» Task prompt
Count the lines below that contain the word "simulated", and reply with only that number.
________________________
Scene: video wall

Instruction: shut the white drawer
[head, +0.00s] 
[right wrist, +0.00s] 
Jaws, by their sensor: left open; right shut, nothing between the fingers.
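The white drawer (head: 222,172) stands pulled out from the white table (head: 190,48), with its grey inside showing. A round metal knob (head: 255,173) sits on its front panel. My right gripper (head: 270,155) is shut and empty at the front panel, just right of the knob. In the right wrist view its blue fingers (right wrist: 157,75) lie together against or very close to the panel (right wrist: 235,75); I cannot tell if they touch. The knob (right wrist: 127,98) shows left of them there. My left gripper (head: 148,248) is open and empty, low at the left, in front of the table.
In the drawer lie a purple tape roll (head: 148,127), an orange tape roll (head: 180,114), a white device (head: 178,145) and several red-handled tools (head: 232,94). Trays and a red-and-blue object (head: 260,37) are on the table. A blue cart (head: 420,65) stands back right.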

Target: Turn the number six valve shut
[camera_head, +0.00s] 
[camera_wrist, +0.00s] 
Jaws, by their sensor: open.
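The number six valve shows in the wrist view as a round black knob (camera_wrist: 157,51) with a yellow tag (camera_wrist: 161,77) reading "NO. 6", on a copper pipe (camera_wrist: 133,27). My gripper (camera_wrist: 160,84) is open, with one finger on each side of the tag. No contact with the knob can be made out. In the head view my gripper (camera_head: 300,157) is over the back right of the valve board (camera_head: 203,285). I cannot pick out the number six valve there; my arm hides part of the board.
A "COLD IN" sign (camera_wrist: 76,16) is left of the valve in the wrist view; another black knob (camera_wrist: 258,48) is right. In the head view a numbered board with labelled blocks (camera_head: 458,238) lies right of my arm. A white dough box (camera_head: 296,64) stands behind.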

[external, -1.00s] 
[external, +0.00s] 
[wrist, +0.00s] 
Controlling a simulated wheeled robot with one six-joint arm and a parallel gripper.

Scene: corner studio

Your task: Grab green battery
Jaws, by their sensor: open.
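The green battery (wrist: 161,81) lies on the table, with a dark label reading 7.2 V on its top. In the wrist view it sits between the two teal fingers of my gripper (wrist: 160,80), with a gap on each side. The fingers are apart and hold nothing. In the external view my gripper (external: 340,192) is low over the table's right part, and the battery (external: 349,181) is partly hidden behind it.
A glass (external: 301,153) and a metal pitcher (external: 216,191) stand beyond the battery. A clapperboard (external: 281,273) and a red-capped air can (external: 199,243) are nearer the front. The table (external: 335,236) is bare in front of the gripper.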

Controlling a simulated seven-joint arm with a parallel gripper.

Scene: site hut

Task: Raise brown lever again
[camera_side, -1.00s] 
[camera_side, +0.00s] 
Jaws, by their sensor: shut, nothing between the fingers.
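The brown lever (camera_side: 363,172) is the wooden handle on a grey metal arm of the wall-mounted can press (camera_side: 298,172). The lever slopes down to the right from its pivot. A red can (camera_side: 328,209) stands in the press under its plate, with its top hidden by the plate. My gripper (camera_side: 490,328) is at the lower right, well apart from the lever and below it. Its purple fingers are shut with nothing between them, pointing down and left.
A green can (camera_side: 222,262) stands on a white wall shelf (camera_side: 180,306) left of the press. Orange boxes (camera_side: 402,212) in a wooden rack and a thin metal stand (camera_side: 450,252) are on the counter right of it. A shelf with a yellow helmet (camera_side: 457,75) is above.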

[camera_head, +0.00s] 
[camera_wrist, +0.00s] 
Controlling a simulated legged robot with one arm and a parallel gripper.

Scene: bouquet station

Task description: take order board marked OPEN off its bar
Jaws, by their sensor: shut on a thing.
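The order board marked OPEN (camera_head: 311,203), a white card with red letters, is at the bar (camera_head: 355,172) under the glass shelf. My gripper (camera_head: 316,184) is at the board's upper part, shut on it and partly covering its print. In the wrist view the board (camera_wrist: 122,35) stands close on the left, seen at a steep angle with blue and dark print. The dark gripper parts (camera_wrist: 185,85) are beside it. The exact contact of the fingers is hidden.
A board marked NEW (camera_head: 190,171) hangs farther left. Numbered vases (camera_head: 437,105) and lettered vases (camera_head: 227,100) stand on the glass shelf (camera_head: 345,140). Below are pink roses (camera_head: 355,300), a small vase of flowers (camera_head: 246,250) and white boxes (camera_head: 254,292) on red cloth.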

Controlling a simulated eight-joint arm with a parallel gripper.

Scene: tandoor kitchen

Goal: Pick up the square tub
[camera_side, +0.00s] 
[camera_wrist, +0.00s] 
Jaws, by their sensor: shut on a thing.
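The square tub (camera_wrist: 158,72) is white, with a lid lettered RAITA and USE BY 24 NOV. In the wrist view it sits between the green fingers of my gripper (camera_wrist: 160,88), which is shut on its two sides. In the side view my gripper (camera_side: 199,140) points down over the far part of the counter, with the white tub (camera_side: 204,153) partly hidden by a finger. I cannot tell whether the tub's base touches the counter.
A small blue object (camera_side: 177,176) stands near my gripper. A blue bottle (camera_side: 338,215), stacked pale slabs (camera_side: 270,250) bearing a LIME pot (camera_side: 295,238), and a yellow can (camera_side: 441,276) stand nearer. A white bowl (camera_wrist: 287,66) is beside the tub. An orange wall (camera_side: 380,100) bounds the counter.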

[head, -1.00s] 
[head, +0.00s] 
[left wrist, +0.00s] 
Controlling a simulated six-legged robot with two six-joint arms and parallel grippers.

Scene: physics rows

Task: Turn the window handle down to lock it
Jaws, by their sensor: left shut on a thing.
________________________
» The reply
5